DACA recipients – often called DREAMers – are facing a new nightmare. According to the Trump administration, Immigration and Customs Enforcement (ICE) officers may use the information these people gave the government as a means of gaining temporary protection to, instead, find and deport them.
In deportation proceedings, the government must prove that the person they want deported is in the U.S. illegally. That can sometimes be tough. DACA recipients – nearly 800,000 of them – gave the Department of Homeland Security information proving they are undocumented so they could get relief from the threat of deportation. They also gave the government information about where they live, work, and go to school. As soon as Donald Trump was elected, immigrants’ rights activists started asking what his administration would do with that information.
In a memo, the Department of Homeland Security answered this question. And its statement – full of wordy legalese – made clear that Immigration and Customs Enforcement officers will be able to use DACA recipients’ personal information to deport them.
“Information provided to USCIS in DACA requests will not be proactively provided to ICE and CBP for the purpose of immigration enforcement proceedings, unless the requestor meets the criteria for the issuance of a Notice To Appear or a referral to ICE under the criteria set forth in USCIS’ Notice to Appear guidance,” said the statement.
In other words, USCIS (United States Citizenship and Immigration Services, the agency which handles DACA) won’t proactively give immigration enforcement officers a list with the names and addresses of all DACA recipients. But if ICE officers ask for it, the agency will provide it.
“They’re saying we will not give your information unless ICE tells USCIS they need it to deport you, which basically means we’ll give your information out whenever ICE says it’s necessary to deport you,” said Leon Fresco, an immigration attorney who represents many DACA recipients. “That’s the point.”
Shortly after the administration announced the decision to rescind DACA following a six month buffer period, the White House issued a set of talking points to its supporters that reiterated this.
“Information provided to USCIS in DACA requests will not be proactively provided to ICE and CBP for the purpose of immigration enforcement proceedings,” read the White House talking points memo, which was obtained by The Daily Beast. “With that said, it can be utilized for such proceedings when appropriate.”
In practical terms, Fresco said, this means that any DACA recipient who gets arrested by police will be vulnerable to deportation. That’s because police alert a host of federal agencies, including ICE, when they make arrests. ICE officers will then be able to ask USCIS if people who were arrested have received DACA—and, thus, are in the U.S. illegally.

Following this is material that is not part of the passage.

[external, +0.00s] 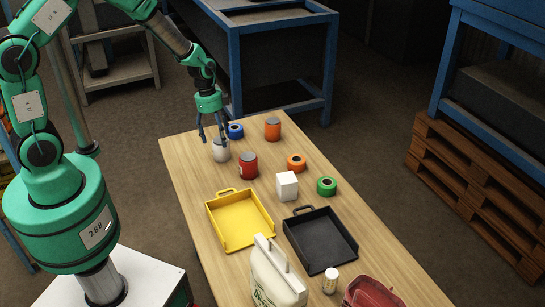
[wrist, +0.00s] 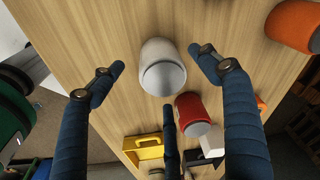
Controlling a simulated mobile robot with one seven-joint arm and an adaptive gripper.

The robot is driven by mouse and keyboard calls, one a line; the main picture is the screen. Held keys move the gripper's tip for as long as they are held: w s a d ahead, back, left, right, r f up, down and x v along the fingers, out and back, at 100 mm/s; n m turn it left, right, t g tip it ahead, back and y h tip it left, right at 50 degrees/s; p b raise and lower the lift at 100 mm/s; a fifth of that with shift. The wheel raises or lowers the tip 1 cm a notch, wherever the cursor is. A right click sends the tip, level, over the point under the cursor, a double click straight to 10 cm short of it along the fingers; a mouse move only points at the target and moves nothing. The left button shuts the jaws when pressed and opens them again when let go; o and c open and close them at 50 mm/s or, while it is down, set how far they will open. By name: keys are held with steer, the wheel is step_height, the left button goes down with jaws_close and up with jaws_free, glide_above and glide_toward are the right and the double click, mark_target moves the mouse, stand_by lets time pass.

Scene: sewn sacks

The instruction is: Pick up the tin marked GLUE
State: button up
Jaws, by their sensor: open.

The end result will be that a good chunk of the 800,000 or so DACA recipients will simply recede from public view entirely.
“If people go back in the shadows and don’t have any interactions with law enforcement of any kind, their likelihood of being removed is not high,” Fresco said.
“The key is doing everything you can to avoid interactions with the police,” he added. “That’s pretty much all you can do at this point.”